ВОПЛОЩЕНИЕ В ЧЕРНОГОРИИ

Что в имени тебе моем?

Оно на памятном листке

Оставит мертвый след, подобный

Узору надписи надгробной

На непонятном языке.

Александр Пушкин
Человек из царства Московского

В черногорской деревне Маина, расположенной на побережье Адриатики, в 1766 г. появился незнакомец. Он называл себя Степаном Малым. К тому времени приморские территории Черногории, захваченные Венецианской республикой, именовались «венецианской Албанией». Они управлялись генеральным проведитором — наместником, резиденция которого находилась в Которе, расположенном на берегах залива Бока Которская.

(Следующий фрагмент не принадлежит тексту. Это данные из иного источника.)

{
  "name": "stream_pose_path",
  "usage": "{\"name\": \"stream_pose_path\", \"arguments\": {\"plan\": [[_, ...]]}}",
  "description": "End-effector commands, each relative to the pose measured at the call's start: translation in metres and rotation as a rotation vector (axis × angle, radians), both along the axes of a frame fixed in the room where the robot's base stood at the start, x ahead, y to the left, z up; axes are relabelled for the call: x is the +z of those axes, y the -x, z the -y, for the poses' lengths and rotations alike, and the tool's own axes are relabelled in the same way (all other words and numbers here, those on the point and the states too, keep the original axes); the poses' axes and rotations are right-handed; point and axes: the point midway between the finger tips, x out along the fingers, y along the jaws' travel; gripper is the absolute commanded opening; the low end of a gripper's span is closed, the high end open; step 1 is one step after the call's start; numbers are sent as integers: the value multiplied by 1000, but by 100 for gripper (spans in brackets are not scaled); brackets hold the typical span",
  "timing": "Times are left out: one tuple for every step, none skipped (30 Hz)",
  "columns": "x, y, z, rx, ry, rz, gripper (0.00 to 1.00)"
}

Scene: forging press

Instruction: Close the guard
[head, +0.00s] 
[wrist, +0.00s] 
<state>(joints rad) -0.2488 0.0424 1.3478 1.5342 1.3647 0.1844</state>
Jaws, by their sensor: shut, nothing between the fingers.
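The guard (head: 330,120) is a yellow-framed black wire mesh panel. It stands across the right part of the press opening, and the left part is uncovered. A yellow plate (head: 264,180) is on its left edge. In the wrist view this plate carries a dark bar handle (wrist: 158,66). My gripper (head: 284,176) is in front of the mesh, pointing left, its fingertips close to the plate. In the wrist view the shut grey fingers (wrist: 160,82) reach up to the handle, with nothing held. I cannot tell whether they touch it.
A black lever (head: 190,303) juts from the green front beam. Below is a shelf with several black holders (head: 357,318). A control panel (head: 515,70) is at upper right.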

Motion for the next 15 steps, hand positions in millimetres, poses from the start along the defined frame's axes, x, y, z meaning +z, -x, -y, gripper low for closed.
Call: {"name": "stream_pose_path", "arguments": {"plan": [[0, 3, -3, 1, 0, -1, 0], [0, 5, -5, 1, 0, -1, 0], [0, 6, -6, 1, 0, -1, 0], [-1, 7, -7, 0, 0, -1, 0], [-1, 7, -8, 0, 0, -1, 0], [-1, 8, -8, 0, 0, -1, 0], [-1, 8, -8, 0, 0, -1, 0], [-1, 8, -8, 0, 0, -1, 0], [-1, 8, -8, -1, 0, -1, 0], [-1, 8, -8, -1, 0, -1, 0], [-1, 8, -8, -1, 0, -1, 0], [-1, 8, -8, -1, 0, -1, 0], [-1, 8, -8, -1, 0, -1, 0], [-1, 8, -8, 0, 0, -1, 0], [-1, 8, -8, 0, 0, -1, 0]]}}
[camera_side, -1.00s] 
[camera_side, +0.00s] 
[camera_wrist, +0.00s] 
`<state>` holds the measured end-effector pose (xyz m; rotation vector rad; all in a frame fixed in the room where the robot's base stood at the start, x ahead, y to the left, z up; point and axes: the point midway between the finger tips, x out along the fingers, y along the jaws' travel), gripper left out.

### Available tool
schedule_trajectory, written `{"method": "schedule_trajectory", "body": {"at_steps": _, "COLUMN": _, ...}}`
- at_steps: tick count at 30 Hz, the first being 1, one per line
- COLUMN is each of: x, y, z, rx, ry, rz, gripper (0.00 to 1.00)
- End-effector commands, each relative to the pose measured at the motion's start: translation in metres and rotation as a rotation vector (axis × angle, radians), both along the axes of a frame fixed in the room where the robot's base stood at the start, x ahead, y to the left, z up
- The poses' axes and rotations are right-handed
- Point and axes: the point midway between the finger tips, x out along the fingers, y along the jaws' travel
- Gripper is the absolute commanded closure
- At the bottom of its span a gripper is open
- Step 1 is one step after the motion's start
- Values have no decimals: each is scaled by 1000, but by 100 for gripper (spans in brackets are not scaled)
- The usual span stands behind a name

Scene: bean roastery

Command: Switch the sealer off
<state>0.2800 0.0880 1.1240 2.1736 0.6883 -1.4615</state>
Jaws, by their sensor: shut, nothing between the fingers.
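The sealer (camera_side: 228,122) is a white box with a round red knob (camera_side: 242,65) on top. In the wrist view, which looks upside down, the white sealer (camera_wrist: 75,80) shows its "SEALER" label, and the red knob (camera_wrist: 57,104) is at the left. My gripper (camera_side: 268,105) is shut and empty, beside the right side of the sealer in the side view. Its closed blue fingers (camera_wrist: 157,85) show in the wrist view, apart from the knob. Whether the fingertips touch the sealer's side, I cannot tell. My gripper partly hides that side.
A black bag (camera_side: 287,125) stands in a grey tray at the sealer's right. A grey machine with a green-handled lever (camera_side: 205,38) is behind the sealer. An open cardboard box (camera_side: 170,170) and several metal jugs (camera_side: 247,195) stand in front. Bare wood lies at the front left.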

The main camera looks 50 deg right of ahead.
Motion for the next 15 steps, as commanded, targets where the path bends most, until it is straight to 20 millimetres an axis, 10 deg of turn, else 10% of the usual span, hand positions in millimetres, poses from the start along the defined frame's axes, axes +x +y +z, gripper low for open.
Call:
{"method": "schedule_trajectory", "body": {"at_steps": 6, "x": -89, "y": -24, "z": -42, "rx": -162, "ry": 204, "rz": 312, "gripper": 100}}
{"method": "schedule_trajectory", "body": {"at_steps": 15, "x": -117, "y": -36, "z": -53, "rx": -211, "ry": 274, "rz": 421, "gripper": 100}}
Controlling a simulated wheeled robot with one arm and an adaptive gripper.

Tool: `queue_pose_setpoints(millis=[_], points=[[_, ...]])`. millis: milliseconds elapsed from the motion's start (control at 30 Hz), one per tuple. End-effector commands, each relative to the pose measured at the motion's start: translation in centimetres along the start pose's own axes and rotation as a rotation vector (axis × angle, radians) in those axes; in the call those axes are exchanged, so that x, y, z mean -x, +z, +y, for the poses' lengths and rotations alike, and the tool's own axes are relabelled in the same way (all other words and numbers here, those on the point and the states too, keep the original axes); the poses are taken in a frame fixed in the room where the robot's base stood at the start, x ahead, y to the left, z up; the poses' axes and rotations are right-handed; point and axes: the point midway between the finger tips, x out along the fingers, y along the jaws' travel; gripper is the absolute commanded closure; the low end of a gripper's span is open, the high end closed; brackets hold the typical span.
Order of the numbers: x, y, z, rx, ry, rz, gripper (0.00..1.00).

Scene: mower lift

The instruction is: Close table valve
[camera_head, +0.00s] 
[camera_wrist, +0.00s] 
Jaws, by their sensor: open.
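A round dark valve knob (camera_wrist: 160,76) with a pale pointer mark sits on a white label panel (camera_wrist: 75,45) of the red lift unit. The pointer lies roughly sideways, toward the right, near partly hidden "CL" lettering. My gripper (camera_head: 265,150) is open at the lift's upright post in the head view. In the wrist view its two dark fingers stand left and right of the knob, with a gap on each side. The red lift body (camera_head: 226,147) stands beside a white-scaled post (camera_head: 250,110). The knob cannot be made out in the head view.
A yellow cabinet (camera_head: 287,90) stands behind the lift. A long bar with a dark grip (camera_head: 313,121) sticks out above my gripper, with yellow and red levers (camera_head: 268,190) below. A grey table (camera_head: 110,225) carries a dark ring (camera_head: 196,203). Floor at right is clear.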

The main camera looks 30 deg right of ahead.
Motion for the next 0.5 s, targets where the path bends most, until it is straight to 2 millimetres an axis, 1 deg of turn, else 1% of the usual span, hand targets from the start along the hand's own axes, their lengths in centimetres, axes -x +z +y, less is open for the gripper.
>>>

Степан Малый нанялся батраком к Вуку Марковичу (в некоторых документах: Марко Вукович) [1, № 470, 1768 г., 21 об.], зажиточному и влиятельному человеку среди здешних черногорцев. Никто точно не знал, когда и откуда пришел новый батрак. Одни поговаривали, что он поселился у Вука Марковича в начале 1766 г., придя откуда-то издалека. Другие же считали, что в Маину он пришел по осени, а прежде некоторое время жил во внутренней Черногории в доме родственника Марковича некоего Юрия Кустодия в Негушах. Впрочем, толки на сей счет начались чуть позже, уже в 1767 г. На первых же порах мало кто, по-видимому, интересовался пришельцем.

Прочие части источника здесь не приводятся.